Quantum physics treats light and matter on pretty much the same footing. Both arise as excitations of various quantum fields; the primary differences are in the spins, rest masses, particle couplings, and gauge symmetries each particle obeys. There are known particles such as the W and Z bosons which carry forces in a manner similar to photons, but they also happen to have rest masses.
Now for your part, you don't seem to understand what is meant by a scientific observation, because qualitative observations are only useful as a guide for what should be measured quantitatively in painstaking detail. If you say you see multiple light emission points from a scattered laser beam, but it looks like there's only one laser source in the reflections, how did you measure the amount of blurring on this reflection, how did you physically compare the dimensions of the laser projector with its reflection? You sure you don't have several scattered images of the laser projector, but they're blurred together because of its size? What instruments are you using to help your eyes focus on the precise details (I'm guessing none).

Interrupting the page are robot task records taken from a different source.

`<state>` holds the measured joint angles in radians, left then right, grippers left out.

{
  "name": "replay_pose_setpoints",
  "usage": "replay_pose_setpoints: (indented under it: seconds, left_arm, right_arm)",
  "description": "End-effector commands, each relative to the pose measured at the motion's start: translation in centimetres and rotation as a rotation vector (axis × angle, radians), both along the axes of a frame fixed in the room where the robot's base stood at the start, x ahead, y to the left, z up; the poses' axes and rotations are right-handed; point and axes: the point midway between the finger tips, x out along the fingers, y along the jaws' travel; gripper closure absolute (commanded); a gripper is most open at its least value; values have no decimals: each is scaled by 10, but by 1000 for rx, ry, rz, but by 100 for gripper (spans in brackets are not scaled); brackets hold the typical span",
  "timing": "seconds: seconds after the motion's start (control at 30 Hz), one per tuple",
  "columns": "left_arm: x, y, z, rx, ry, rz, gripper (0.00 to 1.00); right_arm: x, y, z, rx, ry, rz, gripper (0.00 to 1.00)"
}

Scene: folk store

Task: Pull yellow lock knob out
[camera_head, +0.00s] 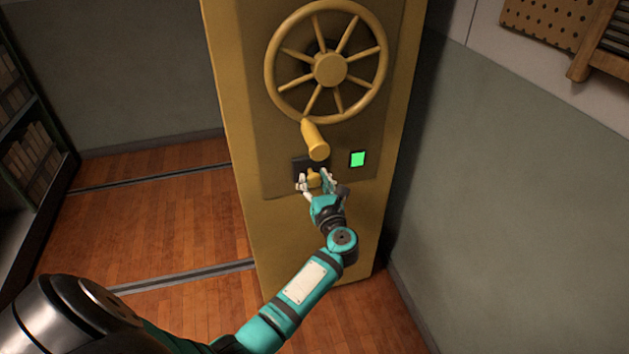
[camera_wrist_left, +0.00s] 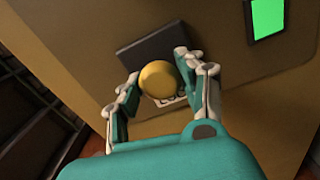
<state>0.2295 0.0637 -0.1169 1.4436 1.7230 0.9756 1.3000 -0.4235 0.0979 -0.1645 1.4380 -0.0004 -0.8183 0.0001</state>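The yellow lock knob (camera_head: 314,179) sticks out from a dark plate on the front of a yellow cabinet, below the wheel handle. In the left wrist view the round knob (camera_wrist_left: 159,79) sits between the two fingers of my left gripper (camera_wrist_left: 163,95). In the head view my left gripper (camera_head: 318,184) is at the knob with a finger on either side. The fingers are spread around it; a small gap seems to show on the left side, and contact on the right is unclear. My right gripper is not in view.
A large yellow spoked wheel (camera_head: 330,69) with a protruding handle (camera_head: 315,140) is just above my gripper. A lit green square (camera_head: 358,158) is right of the knob. A bookshelf (camera_head: 28,140) stands at far left. A grey wall (camera_head: 520,190) is on the right.

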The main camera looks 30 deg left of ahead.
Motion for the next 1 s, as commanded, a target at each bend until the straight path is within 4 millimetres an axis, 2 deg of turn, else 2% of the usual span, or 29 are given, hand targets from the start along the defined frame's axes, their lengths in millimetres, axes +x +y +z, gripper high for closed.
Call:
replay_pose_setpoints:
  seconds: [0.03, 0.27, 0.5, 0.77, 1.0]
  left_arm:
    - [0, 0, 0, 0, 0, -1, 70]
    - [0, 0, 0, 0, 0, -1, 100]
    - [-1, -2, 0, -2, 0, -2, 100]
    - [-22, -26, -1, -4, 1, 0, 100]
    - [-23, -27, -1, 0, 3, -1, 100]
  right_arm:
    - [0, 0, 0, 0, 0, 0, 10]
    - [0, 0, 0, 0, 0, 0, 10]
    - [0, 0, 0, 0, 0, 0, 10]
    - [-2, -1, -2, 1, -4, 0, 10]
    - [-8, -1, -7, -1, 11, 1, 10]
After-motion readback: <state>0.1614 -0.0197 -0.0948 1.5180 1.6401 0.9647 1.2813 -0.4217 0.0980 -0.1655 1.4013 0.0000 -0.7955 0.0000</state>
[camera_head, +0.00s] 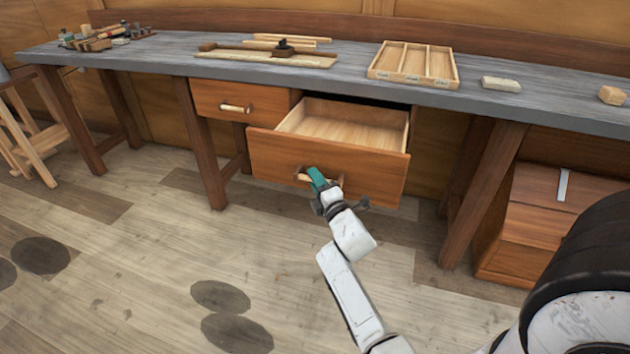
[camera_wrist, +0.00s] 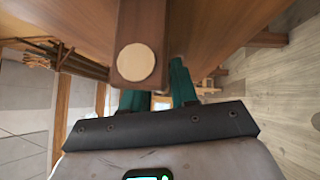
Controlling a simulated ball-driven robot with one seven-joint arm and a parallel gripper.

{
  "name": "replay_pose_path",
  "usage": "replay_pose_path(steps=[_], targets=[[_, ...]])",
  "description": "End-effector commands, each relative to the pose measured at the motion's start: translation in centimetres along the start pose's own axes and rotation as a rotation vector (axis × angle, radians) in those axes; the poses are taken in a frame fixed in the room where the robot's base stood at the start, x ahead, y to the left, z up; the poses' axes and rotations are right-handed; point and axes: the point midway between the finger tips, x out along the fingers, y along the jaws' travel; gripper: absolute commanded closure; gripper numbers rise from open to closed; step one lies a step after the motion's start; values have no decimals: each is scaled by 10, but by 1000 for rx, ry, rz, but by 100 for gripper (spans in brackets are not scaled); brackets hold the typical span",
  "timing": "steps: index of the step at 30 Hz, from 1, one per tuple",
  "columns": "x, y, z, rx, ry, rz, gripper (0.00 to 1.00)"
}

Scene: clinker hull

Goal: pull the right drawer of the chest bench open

An example of what a scientist means when they have predictive power: Say I have a film strip and it has a bunch of horizontal scratches evenly spaced, say, roughly 1mm apart on average. Using light sources, lenses, projector screens and polaroids, I want to filter out those scratches while leaving the rest of the image intact- can your model guide you to a process for producing such effects? Physicists have been doing it in the lab for more than 100 years, and it's the basis for much of what Photoshop does these days through virtual computations. How would you go about doing it?